Given problem. In the entries below, find every line with "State" and copy it.

Recorded information.
▽

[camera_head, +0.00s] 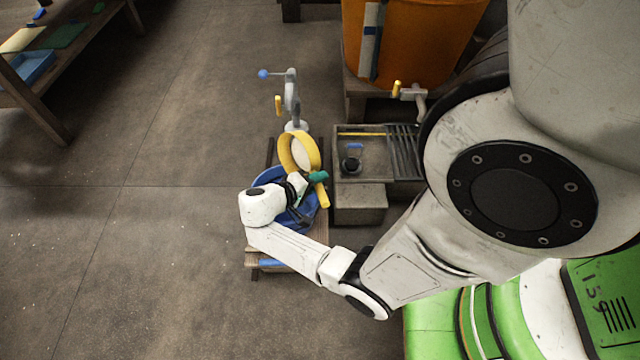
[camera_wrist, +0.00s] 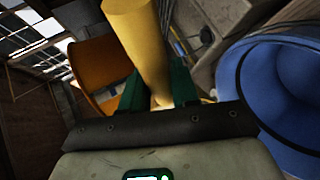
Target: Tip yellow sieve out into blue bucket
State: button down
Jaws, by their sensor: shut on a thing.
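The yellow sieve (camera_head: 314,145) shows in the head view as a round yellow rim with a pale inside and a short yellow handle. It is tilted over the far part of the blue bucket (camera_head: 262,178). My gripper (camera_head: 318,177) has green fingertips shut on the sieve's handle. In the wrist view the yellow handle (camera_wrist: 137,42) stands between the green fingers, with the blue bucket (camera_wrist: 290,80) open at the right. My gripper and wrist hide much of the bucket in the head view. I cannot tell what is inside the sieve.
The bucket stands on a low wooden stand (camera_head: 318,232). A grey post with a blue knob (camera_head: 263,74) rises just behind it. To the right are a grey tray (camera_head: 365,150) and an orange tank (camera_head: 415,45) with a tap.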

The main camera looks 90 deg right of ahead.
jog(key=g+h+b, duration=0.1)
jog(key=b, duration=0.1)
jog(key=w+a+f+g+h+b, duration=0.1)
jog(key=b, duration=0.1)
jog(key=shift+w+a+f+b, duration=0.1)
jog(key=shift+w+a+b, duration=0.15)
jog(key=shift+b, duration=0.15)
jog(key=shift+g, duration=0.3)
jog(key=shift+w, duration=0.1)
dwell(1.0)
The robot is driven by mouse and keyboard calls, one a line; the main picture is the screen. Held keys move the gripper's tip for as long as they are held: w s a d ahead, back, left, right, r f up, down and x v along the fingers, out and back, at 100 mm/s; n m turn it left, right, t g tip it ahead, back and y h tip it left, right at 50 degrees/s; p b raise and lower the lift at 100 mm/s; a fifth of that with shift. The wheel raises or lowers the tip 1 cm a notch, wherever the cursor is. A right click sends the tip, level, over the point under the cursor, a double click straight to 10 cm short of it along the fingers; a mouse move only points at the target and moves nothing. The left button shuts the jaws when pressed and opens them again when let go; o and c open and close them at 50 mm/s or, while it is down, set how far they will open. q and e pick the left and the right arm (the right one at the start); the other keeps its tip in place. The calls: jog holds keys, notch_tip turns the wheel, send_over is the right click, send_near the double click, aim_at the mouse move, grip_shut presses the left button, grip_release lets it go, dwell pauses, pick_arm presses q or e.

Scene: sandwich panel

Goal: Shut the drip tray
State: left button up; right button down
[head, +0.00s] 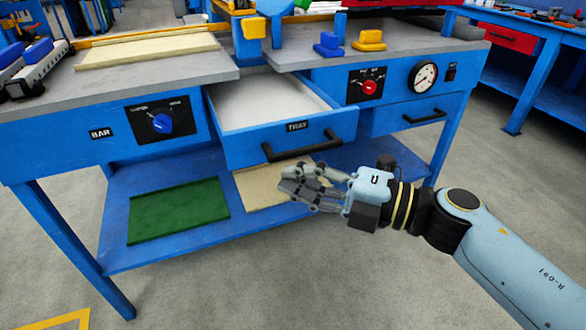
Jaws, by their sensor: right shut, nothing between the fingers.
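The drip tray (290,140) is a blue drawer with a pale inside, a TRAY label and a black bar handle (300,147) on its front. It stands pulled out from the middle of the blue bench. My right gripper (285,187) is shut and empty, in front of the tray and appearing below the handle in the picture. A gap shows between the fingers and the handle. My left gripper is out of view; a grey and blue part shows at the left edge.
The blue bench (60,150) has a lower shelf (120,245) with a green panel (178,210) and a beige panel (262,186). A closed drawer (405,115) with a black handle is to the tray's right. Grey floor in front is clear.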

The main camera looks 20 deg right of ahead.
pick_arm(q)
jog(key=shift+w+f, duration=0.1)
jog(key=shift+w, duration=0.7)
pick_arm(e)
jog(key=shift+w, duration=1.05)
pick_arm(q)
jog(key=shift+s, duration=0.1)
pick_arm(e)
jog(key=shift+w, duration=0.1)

△
▽

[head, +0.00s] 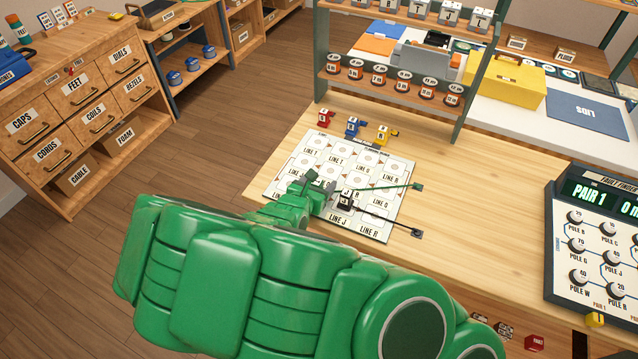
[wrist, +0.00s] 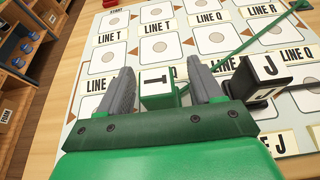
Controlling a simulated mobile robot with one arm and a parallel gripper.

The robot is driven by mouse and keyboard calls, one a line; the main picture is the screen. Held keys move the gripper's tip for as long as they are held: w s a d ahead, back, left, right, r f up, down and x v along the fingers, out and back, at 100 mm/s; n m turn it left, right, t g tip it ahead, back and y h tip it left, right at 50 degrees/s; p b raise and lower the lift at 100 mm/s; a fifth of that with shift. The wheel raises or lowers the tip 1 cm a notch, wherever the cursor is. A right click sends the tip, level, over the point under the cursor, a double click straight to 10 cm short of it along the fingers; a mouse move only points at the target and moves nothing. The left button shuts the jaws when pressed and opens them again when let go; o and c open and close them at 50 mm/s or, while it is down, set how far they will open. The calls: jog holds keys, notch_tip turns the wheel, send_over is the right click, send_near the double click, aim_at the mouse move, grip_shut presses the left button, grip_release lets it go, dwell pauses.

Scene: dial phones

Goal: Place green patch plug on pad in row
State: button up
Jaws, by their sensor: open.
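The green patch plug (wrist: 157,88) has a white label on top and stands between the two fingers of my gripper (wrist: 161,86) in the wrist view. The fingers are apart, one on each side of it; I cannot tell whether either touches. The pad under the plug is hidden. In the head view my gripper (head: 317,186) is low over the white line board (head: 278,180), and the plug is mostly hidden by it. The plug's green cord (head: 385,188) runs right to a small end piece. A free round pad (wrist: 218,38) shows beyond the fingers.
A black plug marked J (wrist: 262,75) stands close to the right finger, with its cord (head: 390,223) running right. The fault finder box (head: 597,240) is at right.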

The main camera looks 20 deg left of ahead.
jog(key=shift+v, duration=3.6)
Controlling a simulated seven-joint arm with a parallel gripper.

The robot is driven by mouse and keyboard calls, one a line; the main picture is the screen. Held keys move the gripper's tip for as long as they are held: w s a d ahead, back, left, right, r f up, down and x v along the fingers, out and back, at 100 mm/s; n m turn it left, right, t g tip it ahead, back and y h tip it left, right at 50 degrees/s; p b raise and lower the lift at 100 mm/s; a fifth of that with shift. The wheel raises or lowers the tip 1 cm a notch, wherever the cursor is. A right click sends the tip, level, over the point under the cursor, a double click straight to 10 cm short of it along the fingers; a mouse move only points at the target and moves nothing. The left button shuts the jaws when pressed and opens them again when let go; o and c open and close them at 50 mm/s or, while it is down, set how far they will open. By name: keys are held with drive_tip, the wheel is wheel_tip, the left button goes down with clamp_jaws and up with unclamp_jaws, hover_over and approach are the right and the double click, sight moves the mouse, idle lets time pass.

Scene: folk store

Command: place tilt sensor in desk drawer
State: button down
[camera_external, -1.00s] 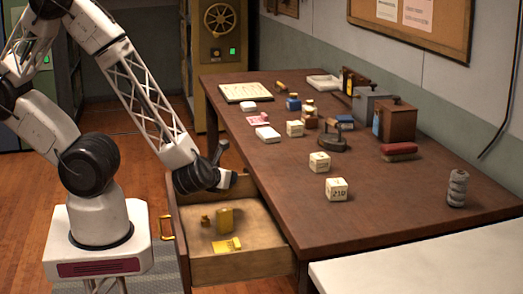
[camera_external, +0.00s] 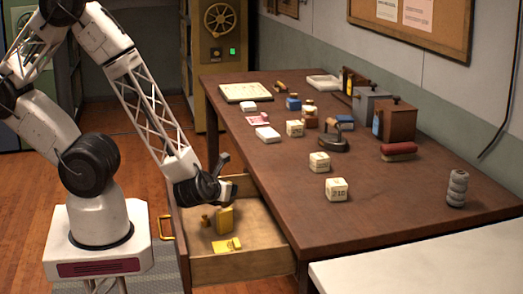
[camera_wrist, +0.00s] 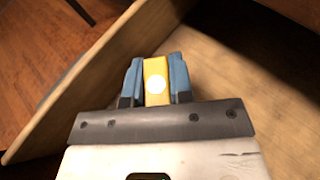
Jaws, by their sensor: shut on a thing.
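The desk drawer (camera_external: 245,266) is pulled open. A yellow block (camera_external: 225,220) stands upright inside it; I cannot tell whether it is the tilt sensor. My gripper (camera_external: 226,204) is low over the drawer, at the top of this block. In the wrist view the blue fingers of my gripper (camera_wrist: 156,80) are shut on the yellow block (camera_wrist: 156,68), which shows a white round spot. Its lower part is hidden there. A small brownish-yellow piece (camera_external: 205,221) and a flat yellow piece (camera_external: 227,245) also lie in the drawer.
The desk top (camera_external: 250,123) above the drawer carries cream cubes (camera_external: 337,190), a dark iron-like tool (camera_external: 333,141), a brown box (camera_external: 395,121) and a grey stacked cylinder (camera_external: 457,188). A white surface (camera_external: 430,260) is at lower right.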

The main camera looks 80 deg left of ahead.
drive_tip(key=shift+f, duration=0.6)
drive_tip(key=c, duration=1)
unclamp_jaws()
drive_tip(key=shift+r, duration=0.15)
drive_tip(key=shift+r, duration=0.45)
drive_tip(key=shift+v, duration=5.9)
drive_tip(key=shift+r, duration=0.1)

△

Response to the exercise.
State: button down
State: left button up; right button down
State: button up
State: button down

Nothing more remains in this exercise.